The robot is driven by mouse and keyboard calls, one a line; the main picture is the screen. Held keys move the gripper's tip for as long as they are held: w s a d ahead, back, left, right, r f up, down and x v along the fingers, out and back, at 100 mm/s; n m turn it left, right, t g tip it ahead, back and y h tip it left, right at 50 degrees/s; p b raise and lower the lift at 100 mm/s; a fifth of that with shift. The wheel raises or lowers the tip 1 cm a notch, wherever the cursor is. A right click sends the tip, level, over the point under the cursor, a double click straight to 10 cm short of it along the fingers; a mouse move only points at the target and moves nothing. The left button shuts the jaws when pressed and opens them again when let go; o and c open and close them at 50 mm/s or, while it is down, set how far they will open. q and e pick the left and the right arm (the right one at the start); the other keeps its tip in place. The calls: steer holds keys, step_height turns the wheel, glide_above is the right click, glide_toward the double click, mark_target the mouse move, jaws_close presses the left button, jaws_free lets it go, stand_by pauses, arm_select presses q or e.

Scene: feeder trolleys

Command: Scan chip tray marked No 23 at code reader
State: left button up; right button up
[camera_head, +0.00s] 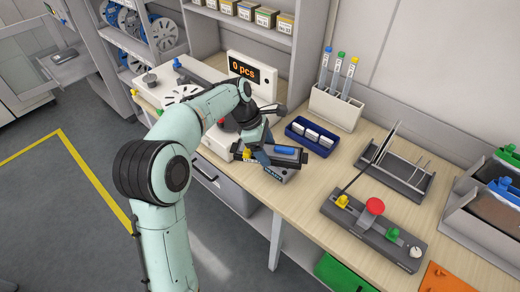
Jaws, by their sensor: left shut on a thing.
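My left gripper (256,152) reaches over the wooden bench and is shut on a dark grey piece (282,174) with a blue part on top. I cannot tell whether this piece is the chip tray No 23; its small front marking is too small to read. A blue holder (312,137) with several white pieces stands just behind it on the bench. A white unit with a display (243,69) reading "0 pcs" stands behind my left arm, which partly hides its base. I cannot identify the code reader for certain. My right gripper is not in view.
A white rack (335,108) with capped tubes stands at the back. A grey slotted rack (397,172) and a grey fixture with a red knob (375,206) are to the right. Small boxes (247,10) line the shelf above. Some bench is clear around (312,185).

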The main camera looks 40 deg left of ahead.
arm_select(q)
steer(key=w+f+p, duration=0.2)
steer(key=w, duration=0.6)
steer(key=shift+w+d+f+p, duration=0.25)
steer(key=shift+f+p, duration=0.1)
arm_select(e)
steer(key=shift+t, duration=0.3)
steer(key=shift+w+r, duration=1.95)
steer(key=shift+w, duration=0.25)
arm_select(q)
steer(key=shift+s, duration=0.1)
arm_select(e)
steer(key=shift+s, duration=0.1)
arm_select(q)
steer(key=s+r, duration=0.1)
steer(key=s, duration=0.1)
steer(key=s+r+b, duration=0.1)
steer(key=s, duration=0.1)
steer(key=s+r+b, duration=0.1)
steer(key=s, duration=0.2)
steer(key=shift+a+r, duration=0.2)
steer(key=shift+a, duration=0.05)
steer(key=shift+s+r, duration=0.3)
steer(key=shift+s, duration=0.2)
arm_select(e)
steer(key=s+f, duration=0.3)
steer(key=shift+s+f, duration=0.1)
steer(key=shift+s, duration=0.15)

* [WORK INSTRUCTIONS] Please transcribe the material above exactly as written. Leave the pictures out.

* [REPLY TO THE TASK]
The robot is driven by mouse and keyboard calls, one a line; the main picture is the screen. Held keys move the gripper's tip for as long as they are held: w s a d ahead, back, left, right, r f up, down and x v along the fingers, out and back, at 100 mm/s; n m turn it left, right, t g tip it ahead, back and y h tip it left, right at 50 degrees/s; p b raise and lower the lift at 100 mm/s; a fifth of that with shift. The wheel raises or lowers the tip 1 cm a notch, wherever the cursor is. A right click sends the tip, level, over the point under the cursor, a double click straight to 10 cm short of it along the fingers; a mouse move only points at the target and moves nothing. The left button shuts the jaws when pressed and opens them again when let go; o and c open and close them at 50 mm/s or, while it is down, set how far they will open. q and e pick the left and the right arm (the right one at the start); the other keeps its tip in place. The calls: steer holds keys, step_height turns the wheel, glide_above is the right click, glide_toward the double click, mark_target the mouse move, jaws_close presses the left button, jaws_free lets it go, stand_by pauses, arm_select presses q or e.

Scene: feeder trolleys

Command: Scan chip tray marked No 23 at code reader
State: left button up; right button up
[camera_head, +0.00s] 
Jaws, by their sensor: left shut on a thing.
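My left gripper (256,152) reaches over the wooden bench and is shut on a dark grey piece (282,174) with a blue part on top. I cannot tell whether this piece is the chip tray No 23; its small front marking is too small to read. A blue holder (312,137) with several white pieces stands just behind it on the bench. A white unit with a display (243,69) reading "0 pcs" stands behind my left arm, which partly hides its base. I cannot identify the code reader for certain. My right gripper is not in view.
A white rack (335,108) with capped tubes stands at the back. A grey slotted rack (397,172) and a grey fixture with a red knob (375,206) are to the right. Small boxes (247,10) line the shelf above. Some bench is clear around (312,185).

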The main camera looks 40 deg left of ahead.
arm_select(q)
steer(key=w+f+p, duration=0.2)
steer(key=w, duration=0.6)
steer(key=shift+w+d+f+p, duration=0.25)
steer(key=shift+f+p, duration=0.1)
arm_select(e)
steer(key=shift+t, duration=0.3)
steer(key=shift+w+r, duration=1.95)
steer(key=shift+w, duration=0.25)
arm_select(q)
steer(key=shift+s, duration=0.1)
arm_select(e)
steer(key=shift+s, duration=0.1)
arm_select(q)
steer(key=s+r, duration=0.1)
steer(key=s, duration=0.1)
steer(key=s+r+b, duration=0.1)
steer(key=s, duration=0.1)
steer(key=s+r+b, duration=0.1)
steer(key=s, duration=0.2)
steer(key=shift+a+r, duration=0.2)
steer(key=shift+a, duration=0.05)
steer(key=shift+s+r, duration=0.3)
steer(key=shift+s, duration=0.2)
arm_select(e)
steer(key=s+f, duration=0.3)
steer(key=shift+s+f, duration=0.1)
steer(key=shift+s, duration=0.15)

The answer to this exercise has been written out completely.